======== INFORMATION PROVIDED

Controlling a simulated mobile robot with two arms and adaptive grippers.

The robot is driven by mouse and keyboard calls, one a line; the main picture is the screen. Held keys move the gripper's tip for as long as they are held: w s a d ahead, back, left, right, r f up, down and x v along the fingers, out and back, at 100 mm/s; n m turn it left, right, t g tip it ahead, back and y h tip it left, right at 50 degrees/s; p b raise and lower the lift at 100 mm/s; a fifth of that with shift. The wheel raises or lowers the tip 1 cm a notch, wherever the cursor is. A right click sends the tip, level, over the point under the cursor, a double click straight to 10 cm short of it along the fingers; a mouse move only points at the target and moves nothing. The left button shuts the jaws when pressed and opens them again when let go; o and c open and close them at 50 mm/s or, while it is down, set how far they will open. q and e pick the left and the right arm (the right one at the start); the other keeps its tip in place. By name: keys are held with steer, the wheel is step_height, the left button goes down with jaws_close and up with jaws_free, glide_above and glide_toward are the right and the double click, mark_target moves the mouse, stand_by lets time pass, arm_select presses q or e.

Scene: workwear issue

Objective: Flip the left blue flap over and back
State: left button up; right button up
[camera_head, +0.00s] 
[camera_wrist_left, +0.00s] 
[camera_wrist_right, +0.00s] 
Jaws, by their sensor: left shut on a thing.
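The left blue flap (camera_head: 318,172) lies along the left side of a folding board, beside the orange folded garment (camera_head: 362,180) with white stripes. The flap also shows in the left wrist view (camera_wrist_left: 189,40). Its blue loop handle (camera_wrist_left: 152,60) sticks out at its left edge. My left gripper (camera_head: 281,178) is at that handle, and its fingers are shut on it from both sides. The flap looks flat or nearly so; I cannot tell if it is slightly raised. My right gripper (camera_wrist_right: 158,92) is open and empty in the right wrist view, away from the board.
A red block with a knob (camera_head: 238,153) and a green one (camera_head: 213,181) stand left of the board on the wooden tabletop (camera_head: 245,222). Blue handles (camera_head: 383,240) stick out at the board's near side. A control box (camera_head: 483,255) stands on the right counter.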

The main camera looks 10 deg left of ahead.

================

TASK TO COMPLETE – Only the lines from the one bearing "State: left button up; right button up" through the one bearing "[camera_wrist_right, +0.00s]" should be repeated, exactly as given.

FULL SOLUTION –
State: left button up; right button up
[camera_head, +0.00s] 
[camera_wrist_left, +0.00s] 
[camera_wrist_right, +0.00s] 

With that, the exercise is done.